• **MATERIAL TO PROCESS**
>>>>
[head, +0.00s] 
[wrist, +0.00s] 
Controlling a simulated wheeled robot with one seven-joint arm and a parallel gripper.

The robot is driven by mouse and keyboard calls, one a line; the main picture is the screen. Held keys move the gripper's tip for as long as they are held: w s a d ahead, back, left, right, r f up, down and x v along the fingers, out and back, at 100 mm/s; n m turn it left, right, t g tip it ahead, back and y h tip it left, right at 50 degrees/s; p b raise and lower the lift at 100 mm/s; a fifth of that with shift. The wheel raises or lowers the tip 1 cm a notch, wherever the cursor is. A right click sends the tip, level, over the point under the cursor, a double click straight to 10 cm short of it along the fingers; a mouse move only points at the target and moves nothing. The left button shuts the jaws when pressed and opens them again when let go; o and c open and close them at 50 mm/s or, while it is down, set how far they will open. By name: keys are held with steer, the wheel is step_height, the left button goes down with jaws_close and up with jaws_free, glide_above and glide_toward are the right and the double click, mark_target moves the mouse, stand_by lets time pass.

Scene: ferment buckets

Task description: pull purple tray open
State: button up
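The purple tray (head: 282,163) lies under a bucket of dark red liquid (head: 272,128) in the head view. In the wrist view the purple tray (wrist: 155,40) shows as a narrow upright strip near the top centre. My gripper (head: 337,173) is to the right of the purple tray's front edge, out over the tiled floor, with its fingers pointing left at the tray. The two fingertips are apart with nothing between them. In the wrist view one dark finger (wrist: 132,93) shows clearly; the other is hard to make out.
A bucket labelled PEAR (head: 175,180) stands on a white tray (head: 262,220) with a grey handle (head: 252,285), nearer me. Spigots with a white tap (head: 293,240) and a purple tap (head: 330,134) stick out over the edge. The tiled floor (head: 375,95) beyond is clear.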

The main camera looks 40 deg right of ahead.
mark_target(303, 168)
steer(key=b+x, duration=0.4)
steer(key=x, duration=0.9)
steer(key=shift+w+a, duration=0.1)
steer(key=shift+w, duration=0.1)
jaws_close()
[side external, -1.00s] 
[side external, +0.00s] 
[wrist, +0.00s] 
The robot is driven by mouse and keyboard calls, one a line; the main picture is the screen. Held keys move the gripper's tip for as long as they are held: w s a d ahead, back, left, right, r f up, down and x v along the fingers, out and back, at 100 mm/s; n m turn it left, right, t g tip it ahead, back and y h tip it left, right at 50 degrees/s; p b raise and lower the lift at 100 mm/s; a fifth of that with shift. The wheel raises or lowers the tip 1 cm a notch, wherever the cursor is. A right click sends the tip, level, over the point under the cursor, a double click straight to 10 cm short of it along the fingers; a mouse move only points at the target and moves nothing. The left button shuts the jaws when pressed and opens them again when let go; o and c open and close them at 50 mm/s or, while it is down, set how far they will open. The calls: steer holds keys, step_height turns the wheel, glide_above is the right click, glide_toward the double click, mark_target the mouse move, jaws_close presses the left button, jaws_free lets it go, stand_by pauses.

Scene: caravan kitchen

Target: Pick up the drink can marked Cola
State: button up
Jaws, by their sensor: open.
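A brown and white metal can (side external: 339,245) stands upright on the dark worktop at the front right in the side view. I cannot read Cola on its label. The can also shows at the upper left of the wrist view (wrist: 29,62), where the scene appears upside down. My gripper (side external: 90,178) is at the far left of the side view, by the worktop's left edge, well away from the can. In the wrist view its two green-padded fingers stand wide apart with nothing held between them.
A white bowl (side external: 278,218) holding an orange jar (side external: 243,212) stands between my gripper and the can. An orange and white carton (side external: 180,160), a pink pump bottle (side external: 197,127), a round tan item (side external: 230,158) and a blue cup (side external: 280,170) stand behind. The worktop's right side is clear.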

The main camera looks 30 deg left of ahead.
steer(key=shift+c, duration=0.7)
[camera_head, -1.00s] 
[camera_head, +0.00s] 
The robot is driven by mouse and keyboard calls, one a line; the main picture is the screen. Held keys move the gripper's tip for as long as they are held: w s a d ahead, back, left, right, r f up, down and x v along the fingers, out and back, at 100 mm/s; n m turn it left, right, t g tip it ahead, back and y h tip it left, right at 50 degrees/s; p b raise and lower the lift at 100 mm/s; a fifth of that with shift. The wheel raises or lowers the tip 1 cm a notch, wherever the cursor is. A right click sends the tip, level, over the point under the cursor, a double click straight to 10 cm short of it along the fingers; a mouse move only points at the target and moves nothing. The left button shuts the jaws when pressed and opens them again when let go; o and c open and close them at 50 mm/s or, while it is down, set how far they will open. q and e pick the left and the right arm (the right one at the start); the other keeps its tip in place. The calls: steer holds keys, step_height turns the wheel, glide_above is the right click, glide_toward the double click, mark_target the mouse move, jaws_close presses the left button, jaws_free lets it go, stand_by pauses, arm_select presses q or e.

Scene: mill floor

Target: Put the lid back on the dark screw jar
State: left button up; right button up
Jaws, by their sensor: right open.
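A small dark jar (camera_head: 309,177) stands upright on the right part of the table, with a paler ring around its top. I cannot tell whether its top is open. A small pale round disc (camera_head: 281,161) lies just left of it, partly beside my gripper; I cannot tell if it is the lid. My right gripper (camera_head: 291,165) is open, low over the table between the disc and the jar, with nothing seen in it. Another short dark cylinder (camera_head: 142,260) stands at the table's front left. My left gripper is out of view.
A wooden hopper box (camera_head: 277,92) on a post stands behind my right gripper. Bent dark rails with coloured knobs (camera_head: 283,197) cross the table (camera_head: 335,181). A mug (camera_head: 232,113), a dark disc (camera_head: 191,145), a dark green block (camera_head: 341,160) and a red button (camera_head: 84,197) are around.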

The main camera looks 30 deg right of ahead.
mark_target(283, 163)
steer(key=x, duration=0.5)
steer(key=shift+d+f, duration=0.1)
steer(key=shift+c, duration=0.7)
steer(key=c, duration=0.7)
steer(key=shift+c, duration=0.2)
<<<<
• **PROBLEM TO SOLVE**
Give the lines again, exactly as they stand, from the beginning of the data through the line with "Controlling a simulated".

• **IN RESPONSE**
[head, +0.00s] 
[wrist, +0.00s] 
Controlling a simulated wheeled robot with one seven-joint arm and a parallel gripper.

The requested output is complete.